### RECORDS SUPPLIED
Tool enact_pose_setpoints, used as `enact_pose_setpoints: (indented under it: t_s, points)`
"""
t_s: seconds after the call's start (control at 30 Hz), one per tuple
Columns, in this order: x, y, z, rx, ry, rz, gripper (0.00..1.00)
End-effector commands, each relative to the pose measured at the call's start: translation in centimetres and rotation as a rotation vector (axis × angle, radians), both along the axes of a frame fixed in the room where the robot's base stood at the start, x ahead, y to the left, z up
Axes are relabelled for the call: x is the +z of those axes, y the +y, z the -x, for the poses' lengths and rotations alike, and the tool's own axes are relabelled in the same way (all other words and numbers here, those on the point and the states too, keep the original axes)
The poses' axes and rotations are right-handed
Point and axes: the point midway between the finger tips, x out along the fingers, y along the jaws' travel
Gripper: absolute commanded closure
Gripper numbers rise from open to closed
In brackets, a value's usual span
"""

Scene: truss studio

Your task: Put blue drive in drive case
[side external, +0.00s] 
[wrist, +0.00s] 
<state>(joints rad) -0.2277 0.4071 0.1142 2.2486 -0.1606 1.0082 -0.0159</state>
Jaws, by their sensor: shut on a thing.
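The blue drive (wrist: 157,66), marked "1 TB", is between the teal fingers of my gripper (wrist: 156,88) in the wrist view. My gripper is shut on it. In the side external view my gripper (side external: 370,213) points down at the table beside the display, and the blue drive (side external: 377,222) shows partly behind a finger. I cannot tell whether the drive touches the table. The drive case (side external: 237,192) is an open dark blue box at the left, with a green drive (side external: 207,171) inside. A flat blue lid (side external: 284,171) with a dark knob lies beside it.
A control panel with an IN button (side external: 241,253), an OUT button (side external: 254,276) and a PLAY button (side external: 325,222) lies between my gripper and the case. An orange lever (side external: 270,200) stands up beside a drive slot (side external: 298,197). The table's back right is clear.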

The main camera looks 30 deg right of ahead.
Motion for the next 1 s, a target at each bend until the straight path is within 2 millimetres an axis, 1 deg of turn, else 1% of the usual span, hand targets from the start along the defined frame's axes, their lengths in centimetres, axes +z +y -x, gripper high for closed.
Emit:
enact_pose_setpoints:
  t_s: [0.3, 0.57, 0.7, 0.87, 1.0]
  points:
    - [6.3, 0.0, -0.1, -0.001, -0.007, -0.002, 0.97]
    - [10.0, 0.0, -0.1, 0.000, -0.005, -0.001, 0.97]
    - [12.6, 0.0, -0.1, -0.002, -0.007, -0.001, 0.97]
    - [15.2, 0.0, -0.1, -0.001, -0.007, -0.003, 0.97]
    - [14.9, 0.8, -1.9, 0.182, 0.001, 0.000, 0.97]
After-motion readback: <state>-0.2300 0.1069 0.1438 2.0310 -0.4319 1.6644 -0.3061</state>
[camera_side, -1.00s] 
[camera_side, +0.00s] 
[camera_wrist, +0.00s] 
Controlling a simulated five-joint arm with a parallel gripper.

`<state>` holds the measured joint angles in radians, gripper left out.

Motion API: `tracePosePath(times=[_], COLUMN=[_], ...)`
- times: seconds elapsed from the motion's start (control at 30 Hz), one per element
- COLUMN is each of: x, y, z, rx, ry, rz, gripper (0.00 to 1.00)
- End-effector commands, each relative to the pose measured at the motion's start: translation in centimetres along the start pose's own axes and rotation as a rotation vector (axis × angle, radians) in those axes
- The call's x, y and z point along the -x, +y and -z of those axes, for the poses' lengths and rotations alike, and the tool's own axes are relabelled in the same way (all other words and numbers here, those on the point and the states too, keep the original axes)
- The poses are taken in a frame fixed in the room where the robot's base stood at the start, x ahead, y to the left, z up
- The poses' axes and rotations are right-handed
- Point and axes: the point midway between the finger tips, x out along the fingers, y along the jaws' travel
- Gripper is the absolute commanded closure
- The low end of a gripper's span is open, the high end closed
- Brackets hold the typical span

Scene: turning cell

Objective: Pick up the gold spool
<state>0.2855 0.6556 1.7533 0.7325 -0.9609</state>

### WHAT IS REQUIRED
Exactly how many lines of the material contain the word "travel"? Write the number alone.

### RESPONSE TO THE TASK
2